ROAD TO HUAJIMIC

Background —  From the travel journal Hiatus of Abe Franklin.  At this point, his travelling companion is Nick the Brit, an avowed world traveller.  Abe quotes prices in Mexican pesos with an exchange rate of $3,000 pesos to $1US (2,000 to $1AU).  The narrative begins in Jala, Nayarit, Mexico.
Huajimic area
22 November
       This morning again, before daylight, we were woke by fireworks and a marching band.  It was not a national holiday.  Later when we asked José, he laughed but didn't explain.  He had quite a way of laughing but not explaining.

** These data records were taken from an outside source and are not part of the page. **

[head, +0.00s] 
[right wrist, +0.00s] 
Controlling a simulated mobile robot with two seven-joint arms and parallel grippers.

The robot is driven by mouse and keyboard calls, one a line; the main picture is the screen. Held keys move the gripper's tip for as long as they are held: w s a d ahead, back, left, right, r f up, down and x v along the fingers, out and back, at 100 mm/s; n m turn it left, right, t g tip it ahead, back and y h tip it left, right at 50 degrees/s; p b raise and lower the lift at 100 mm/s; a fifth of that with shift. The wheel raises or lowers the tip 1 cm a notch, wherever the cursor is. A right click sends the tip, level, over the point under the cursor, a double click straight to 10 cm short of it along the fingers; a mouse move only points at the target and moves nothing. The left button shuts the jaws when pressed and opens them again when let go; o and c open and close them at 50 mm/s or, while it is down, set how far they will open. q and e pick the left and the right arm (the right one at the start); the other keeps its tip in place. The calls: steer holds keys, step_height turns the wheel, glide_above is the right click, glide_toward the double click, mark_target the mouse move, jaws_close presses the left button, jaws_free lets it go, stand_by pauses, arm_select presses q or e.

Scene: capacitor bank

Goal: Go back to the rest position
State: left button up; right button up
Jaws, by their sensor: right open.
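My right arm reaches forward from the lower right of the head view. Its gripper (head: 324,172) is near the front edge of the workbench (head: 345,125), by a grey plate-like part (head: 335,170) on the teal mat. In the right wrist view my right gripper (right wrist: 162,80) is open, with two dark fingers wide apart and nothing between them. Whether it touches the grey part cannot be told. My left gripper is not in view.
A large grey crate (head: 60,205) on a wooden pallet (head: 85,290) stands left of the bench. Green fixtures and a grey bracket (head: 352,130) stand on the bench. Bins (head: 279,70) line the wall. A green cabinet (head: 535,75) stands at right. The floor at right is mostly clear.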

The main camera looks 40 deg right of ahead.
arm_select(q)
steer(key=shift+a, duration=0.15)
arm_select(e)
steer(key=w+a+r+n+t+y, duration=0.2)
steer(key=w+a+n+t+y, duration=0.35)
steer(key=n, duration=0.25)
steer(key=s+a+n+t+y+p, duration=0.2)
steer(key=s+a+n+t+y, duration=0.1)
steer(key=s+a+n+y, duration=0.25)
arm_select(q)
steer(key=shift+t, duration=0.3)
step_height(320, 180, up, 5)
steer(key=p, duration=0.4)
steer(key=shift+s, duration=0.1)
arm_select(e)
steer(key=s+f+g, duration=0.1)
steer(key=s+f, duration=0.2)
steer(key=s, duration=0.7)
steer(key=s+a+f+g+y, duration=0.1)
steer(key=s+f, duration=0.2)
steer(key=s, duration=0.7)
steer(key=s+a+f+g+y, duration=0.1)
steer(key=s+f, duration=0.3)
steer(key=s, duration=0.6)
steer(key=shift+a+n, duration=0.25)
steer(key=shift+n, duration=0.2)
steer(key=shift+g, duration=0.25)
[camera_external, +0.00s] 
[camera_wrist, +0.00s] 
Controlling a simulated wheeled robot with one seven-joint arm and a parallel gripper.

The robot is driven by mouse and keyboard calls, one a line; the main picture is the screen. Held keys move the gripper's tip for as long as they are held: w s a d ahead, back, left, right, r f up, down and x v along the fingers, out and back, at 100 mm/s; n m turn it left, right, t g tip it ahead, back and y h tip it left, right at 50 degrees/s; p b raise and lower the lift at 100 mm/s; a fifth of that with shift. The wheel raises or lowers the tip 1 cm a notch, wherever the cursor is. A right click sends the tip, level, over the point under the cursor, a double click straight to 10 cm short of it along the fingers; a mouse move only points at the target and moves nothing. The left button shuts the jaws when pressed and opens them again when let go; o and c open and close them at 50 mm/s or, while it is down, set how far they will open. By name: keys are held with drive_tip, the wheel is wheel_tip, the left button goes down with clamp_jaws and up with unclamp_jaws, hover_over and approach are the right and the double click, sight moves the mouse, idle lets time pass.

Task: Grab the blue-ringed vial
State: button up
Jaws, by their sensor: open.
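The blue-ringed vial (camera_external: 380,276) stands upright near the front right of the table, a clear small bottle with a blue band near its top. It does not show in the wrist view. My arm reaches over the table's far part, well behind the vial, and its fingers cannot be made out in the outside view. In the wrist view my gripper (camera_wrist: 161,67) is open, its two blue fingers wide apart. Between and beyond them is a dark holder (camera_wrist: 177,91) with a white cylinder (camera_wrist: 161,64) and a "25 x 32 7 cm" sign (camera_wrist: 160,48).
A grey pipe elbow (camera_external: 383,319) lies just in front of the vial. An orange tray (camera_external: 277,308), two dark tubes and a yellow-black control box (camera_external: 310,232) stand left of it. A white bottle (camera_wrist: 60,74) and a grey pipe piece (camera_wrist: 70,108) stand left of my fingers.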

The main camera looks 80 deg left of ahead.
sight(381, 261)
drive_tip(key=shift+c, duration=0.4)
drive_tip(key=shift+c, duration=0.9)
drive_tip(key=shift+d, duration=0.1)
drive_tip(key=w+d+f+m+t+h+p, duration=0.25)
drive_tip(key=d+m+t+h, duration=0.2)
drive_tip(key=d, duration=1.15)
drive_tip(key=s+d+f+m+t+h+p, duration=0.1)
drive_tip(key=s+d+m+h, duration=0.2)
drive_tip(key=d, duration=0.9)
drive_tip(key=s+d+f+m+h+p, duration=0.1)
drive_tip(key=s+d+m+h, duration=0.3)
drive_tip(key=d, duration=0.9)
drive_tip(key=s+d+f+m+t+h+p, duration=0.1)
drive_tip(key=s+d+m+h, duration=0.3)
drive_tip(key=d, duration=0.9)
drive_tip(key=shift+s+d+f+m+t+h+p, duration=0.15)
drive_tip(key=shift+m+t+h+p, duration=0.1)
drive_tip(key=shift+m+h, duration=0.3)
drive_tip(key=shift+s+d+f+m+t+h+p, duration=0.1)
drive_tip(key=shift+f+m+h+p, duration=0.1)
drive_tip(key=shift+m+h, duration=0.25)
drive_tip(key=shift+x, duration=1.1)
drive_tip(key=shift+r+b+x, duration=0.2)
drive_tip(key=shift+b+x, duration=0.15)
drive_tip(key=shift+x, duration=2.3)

       We waited in the shade of a large oak tree with José.  We were trying to catch a ride out of town, and he was waiting for the mayor to take him to a nearby mesa-top village for an inaugural basketball game.  I asked again about brujos in nearby villages.  José finally said, “There are people who practice black magic in Jomulco.”  I wondered what kind of things they do, and he shrugged.  I asked if children or pets sometimes disappear or if mutilated cattle are found.  He only laughed.
       Nick took José's address in Mexico City and promised to visit him there in a couple of weeks.  About that time, we caught a ride with a man going as far as Ahuacatlán.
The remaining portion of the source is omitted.